Lo spazio del mondo virtuale cresce quotidianamente in modo esponenziale. Apparentemente potrebbe sembrare un aumento di realtà. Ma il virtuale sfugge alle facili categorizzazioni. Il termine virtuale significa originariamente potenziale, esistente in potenza. I filosofi Scolastici identificavano con questo termine ciò che poteva diventare reale. Nel ventesimo secolo il virtuale diventa argomento di conversazione quotidiana. Deleuze riprende e approfondisce il tema del virtuale come “reale ma non attuale, ideale ma non astratto”. Ancor più impegnativo è dare un significato alla realtà virtuale. Constatando la difficoltà secolare di definire il termine reale, oggi con realtà virtuale si intende un evento/entità reale negli effetti, ma non nei fatti. Quali sono oggi gli effetti della realtà virtuale? Innanzitutto il virtuale riproduce la realtà attraverso una simulazione interattiva di immagini e video. La crescente produzione di contenuti multimediali sta inoltre riproducendo il mondo naturale negli spazi digitali in cui è possibile immergersi con il corpo. Il virtuale è inoltre utilizzabile in rete, permettendo uno linguaggio comunicativo e collaborativo che supera i limiti del linguaggio verbale e visivo. Il virtuale è una realtà amplificata dalla potenza di calcolo delle macchine elettroniche che trasformano automaticamente l’identità umana: superuomini o oltreuomini. In un videogioco che simula la vita reale, per esempio, il giocatore lascia le proprie caratteristiche umane per trasformarsi in un personaggio, abbandonando le tre dimensione proprie della realtà: finitezza, temporalità e fragilità. In un videogioco il giocatore può andare avanti e indietro, superando i limiti temporali e potendo salvare il proprio personaggio che, di fatto, non può morire.

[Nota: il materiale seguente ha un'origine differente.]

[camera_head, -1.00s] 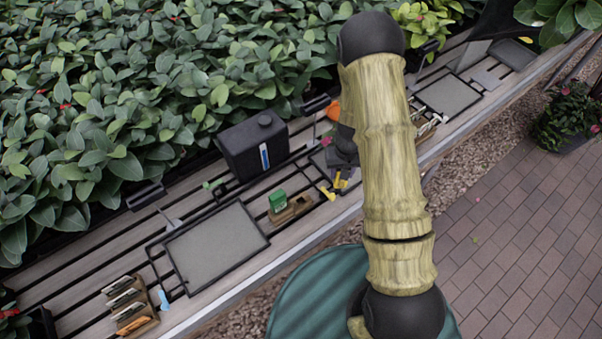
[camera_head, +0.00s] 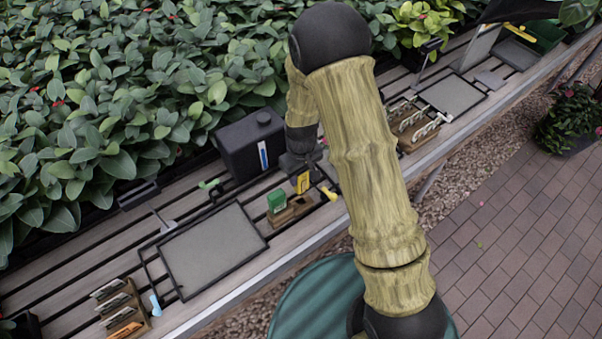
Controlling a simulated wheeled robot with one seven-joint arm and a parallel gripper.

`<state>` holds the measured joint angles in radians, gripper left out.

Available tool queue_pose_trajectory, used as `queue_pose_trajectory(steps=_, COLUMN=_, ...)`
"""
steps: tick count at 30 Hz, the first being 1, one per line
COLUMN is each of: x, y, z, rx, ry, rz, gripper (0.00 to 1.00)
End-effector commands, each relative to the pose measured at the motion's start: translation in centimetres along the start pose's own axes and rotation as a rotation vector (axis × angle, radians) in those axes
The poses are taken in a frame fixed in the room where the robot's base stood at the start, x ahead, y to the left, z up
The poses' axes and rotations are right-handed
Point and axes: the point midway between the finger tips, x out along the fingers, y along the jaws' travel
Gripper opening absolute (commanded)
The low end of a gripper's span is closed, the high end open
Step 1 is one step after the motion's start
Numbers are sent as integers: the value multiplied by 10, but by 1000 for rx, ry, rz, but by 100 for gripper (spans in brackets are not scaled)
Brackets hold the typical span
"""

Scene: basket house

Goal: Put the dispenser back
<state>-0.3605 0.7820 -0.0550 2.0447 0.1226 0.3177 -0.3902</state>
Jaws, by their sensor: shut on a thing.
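My gripper (camera_head: 301,172) is shut on a small yellow dispenser (camera_head: 303,184), held roughly upright. The gripper and dispenser appear just above the right part of a small wooden holder (camera_head: 288,217). That part shows a dark open slot. A green block-like dispenser (camera_head: 276,199) stands in the left part of the holder. I cannot tell whether the yellow dispenser's lower end touches the holder. The fingertips are small and partly dark against the bench.
A black canister (camera_head: 248,143) stands close behind the holder. A yellow tool (camera_head: 329,194) lies just right of it. A grey tray (camera_head: 213,252) lies to the left. Wooden racks stand at the front left (camera_head: 125,312) and right (camera_head: 405,124). Dense leaves border the back.

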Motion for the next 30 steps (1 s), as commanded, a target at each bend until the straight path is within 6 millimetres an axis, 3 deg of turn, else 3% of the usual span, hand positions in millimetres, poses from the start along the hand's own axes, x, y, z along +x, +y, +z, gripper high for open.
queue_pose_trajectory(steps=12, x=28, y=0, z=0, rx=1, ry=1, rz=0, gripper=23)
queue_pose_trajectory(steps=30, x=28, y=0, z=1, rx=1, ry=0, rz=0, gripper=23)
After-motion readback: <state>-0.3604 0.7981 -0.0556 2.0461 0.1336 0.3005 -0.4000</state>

La metafisica parte invece dai nostri limiti. Se nel mondo virtuale il limite è potenzialmente scartato e superato, nella metafisica il limite è il pane sacro del principio di ragion sufficiente.

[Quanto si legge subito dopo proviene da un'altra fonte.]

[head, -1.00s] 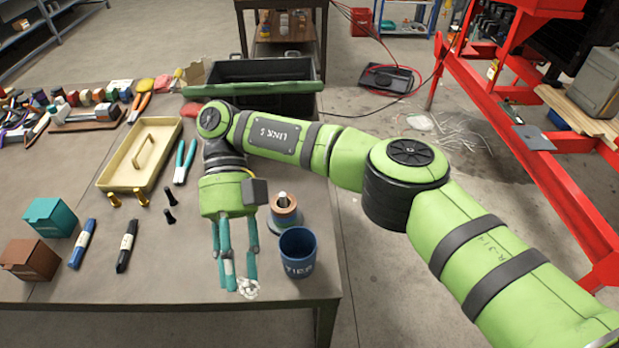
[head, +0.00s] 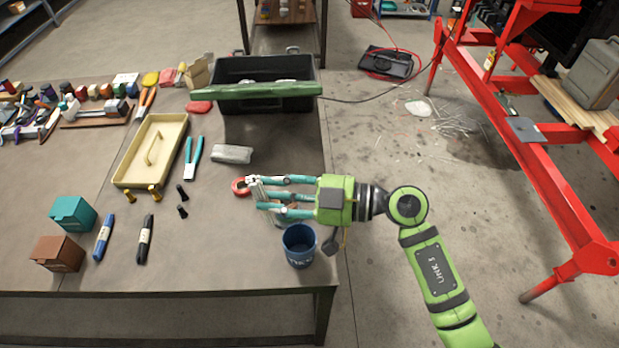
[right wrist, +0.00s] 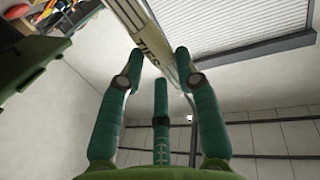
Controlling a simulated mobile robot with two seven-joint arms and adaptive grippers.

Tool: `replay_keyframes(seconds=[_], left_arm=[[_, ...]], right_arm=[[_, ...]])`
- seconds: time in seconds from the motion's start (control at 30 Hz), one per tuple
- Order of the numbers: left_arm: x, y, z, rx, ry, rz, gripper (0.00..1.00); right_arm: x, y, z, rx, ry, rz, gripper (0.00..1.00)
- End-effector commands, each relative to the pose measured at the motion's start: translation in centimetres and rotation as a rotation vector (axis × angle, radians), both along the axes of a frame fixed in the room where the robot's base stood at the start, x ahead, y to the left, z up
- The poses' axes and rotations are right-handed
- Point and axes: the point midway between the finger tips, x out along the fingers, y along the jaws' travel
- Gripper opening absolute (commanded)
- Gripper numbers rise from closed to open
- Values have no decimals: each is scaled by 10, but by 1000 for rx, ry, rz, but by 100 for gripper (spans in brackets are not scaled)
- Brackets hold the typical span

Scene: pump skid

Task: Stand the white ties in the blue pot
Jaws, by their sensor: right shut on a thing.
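The blue pot (head: 299,246) stands upright near the front right corner of the table, its open mouth facing up. My right gripper (head: 262,193) is level, points left, and is just behind and left of the pot. It is shut on the white ties (head: 256,188), which show as a small pale bundle at the fingertips. In the right wrist view the ties (right wrist: 152,45) are a long pale bundle lettered "TIES", slanting between the green fingers (right wrist: 160,75). The ties are outside the pot. My left gripper is in neither view.
A spool (head: 287,215) is partly hidden behind my right gripper, close to the pot. A red ring (head: 240,187) and a silvery packet (head: 232,154) lie nearby. A black bin (head: 265,100) stands at the back.

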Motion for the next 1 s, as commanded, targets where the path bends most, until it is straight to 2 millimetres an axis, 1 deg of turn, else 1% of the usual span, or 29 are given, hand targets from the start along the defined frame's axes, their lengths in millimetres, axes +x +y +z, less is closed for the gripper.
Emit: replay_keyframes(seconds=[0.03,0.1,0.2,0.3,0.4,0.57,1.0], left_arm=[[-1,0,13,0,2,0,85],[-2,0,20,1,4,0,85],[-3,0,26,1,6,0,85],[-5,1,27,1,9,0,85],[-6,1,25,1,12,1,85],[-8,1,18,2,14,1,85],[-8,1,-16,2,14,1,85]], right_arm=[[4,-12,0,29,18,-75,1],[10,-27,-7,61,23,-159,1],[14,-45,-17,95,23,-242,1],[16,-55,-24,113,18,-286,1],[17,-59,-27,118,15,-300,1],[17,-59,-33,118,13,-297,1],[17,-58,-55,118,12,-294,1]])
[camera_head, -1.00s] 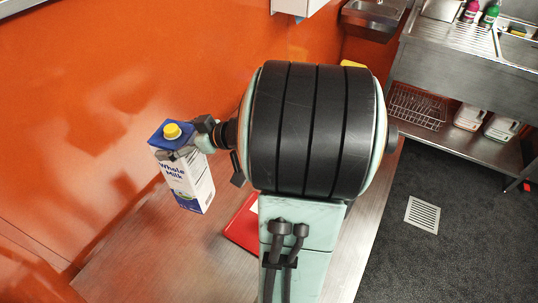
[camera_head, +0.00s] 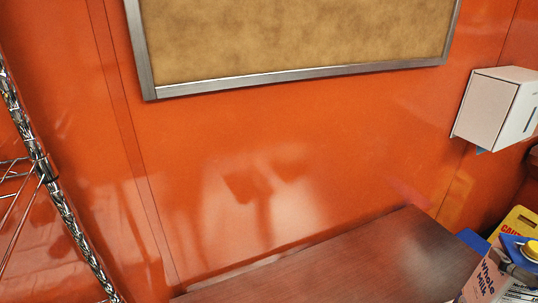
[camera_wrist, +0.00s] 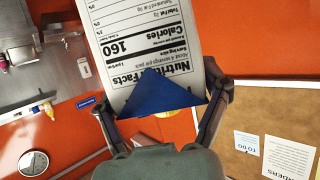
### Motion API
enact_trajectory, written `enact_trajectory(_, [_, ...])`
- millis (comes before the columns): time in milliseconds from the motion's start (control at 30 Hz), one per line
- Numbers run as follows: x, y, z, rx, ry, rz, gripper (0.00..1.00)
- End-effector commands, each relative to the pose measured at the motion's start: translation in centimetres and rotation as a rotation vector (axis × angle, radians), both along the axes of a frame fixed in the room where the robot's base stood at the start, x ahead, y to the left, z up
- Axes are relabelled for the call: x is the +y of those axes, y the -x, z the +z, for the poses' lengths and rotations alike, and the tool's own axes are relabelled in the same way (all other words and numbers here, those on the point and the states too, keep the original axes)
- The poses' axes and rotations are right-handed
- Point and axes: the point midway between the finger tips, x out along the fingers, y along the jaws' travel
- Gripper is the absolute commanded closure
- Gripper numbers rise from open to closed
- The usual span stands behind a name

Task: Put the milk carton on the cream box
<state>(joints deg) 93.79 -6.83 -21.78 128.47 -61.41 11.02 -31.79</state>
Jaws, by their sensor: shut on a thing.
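The milk carton (camera_head: 488,278), white with blue "Whole Milk" lettering, a blue top and a yellow cap, shows at the lower right corner of the head view, partly cut off. In the wrist view, the carton (camera_wrist: 145,45) shows its nutrition panel and blue top between the two dark fingers of my gripper (camera_wrist: 166,98). The fingers are shut on it near the top. My gripper does not show clearly in the head view. I cannot make out a cream box in either view.
A bare tabletop (camera_head: 370,268) lies along the orange wall. A yellow caution sign (camera_head: 521,220) is behind the carton. A white wall dispenser (camera_head: 492,108) is at right, a framed cork board (camera_head: 300,35) above, a wire rack (camera_head: 45,168) at left.

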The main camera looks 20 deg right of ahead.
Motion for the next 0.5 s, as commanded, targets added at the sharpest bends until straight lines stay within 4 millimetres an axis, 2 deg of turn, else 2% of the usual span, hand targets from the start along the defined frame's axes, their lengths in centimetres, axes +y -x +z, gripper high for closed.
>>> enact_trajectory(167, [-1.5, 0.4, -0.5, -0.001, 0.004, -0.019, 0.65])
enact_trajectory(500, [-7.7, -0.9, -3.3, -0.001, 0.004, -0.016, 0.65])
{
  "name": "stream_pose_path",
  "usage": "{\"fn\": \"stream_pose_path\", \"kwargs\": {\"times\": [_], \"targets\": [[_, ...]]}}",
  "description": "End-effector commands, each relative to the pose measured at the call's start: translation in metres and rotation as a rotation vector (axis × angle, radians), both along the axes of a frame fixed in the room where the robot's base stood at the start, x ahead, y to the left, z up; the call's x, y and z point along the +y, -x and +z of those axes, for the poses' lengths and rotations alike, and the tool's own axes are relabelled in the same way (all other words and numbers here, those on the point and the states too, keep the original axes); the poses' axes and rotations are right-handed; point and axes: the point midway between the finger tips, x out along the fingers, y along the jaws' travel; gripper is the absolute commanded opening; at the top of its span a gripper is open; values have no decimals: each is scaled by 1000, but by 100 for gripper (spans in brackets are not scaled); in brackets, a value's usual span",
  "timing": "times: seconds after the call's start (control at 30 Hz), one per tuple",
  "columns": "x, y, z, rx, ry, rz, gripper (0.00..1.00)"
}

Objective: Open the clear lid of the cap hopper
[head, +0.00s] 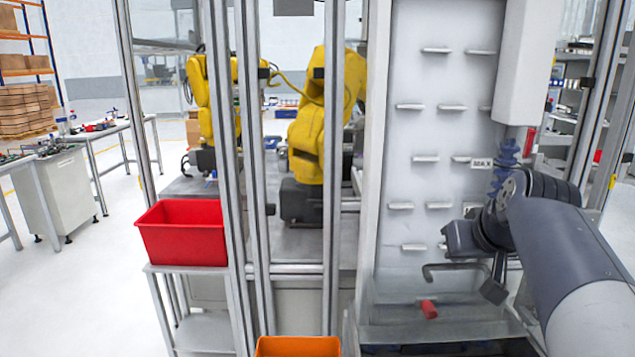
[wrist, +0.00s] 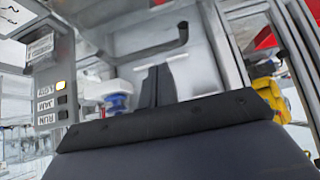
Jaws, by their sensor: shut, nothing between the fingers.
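The cap hopper stands at the foot of the tall white ledged panel. Its clear lid (head: 455,305) appears down, with a dark bar handle (head: 450,266) across it. The handle also shows in the wrist view (wrist: 150,48), beyond the fingers. My gripper (head: 494,289) is at the right end of the handle, fingers pointing down. In the wrist view my two dark fingers (wrist: 157,86) are together with nothing between them. They look apart from the handle, though the exact gap is unclear. A small red piece (head: 428,309) shows at the lid's lower part.
Metal frame posts (head: 333,180) stand left of the panel, with yellow robot arms (head: 322,125) behind. A red bin (head: 183,233) sits on a stand at left; an orange bin (head: 298,346) is at the front. A button panel (wrist: 55,85) shows in the wrist view.

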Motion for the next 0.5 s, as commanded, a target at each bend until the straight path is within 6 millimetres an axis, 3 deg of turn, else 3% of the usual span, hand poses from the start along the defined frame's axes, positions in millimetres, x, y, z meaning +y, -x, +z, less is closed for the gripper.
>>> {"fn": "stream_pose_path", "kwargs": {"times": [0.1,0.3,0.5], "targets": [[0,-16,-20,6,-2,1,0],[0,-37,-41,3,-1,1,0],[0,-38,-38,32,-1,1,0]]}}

I nostri ragionamenti si fondano su due grandi principi: a) il principio di contraddizione, in virtù del quale giudichiamo falso ciò che implica contraddizione, e vero ciò che è opposto o contraddittorio al falso. b) il principio di ragion sufficiente, in virtù del quale consideriamo che qualsiasi fatto non potrebbe essere vero o esistente, e qualsiasi enunciato non potrebbe essere veridico, se non ci fosse una ragion sufficiente del perché il fatto o l’enunciato è così e non altrimenti – per quanto le ragioni sufficienti ci risultino per lo più ignote.
Leibnitz, Monadologia
La metafisica antica di Parmenide aveva già stabilito che la realtà si fonda sul limite: l’essere è, il non essere non è. La logica ontologica si basa sul principio d’identità (A=A), cui il principio di ragione offre la garanzia di realtà. I due discorsi, logico e ontologico, si sostengono così a vicenda, esautorando la scienza moderna, che prevede probabilità non nulle per falsi positivi (c’è l’effetto in assenza di causa) e falsi negativi (non c’è l’effetto in presenza della causa).

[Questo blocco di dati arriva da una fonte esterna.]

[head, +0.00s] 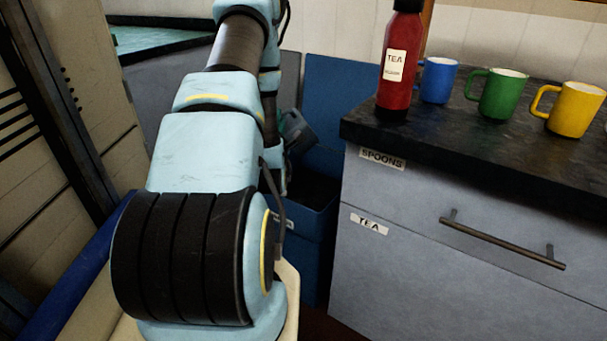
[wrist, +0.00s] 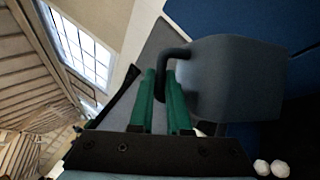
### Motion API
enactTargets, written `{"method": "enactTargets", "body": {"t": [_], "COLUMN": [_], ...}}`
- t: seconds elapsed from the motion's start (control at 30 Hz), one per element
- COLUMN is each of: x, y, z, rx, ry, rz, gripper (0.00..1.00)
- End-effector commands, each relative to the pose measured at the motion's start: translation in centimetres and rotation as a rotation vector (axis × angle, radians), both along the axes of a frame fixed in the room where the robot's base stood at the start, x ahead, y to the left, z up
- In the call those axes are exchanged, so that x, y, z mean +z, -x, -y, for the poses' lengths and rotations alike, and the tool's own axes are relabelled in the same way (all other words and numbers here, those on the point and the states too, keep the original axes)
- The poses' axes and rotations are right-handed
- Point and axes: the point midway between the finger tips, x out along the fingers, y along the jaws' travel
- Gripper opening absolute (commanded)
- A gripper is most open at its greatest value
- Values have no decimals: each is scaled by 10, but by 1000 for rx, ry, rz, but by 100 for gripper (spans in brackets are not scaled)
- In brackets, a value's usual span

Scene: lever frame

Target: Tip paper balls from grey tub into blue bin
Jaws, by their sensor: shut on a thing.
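My gripper (wrist: 162,88) has green fingers, shut on the dark handle of the grey tub (wrist: 238,80) in the wrist view. The tub also shows partly behind my arm in the head view (head: 301,132), strongly tilted above the blue bin (head: 314,245). The bin's dark opening faces up below the tub, and a blue panel stands upright behind it. White paper balls (wrist: 271,168) show at the lower right of the wrist view, outside the tub's visible wall; whether they are falling or resting I cannot tell. The tub's inside is hidden.
A grey drawer unit (head: 450,240) with a dark worktop stands right of the bin. On it are a red tea bottle (head: 398,65), a blue mug (head: 438,80), a green mug (head: 503,95) and a yellow mug (head: 574,108). My arm hides much of the left.

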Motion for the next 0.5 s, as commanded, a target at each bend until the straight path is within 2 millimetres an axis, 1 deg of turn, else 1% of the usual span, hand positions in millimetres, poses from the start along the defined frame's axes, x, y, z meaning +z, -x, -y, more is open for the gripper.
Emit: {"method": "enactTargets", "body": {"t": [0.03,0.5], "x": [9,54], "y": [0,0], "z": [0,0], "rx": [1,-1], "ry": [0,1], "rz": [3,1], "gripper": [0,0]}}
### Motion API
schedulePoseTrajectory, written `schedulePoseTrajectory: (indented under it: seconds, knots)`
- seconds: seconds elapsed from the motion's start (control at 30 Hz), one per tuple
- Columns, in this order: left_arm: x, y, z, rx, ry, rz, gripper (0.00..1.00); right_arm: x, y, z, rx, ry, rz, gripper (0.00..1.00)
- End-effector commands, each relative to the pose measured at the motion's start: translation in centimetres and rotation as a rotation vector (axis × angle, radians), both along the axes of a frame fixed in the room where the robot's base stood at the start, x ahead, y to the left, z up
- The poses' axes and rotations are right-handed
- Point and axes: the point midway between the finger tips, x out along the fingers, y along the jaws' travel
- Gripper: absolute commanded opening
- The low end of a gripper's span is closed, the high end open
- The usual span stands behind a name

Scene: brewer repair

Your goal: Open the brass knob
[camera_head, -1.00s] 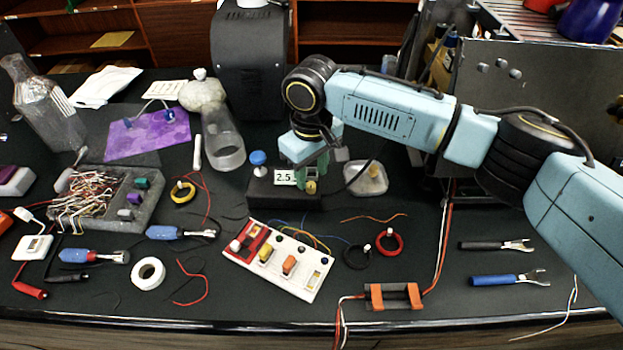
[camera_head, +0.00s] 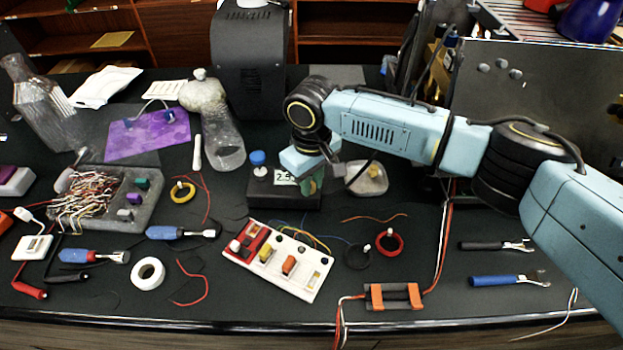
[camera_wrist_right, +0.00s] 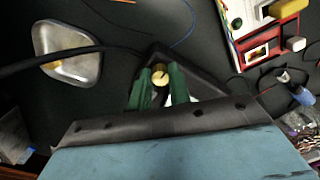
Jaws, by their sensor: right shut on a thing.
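The brass knob (camera_wrist_right: 160,72) sits between the two green fingers of my right gripper (camera_wrist_right: 160,85) in the right wrist view. The right gripper (camera_head: 312,183) is shut on the knob, which the fingers mostly hide in the head view. The knob belongs to a black box (camera_head: 262,190) with a blue cap (camera_head: 257,158) on its left and a white label reading 2.5, now partly covered by my gripper. My left gripper is not in view.
A clear dish (camera_head: 368,180) stands just right of the gripper, with a black cable near it. A white and red switch board (camera_head: 279,262) lies in front of the box. A dark machine (camera_head: 250,65) stands behind. Two pliers-like tools (camera_head: 505,280) lie at right.

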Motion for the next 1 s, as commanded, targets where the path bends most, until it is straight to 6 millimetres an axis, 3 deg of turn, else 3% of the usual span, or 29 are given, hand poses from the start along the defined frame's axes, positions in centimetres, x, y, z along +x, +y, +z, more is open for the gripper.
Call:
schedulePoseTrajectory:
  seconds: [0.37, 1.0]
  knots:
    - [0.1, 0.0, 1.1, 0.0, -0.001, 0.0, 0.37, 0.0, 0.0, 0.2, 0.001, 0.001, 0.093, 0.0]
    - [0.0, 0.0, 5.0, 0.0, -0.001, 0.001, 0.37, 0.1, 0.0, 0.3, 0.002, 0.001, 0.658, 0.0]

Il virtuale non è metafisico in quanto bisognoso di un’interfaccia: nel momento in cui accediamo in una dimensione artificiale, necessitiamo di interfacce che fungono da portali. Gibson definisce la realtà virtuale una sorta di “allucinazione consensuale”, un incantesimo che agisce sull’uomo in modo psicologico. La presunta infinitezza e la libertà del mondo virtuale rappresentano in realtà una gabbia. Se nella metafisica razionalizziamo la realtà che pensiamo attraverso il limite, nella realtà virtuale la nostra stessa percezione del mondo fisico è confinata, in quanto noi viviamo nel mondo fisico pur viaggiando veloci nel cyberspazio tramite dispositivi e terminali. Oggetti fisici che nella loro materialità sono gabbie in cui i criceti girano la ruota sognando di correre in spazi lontani.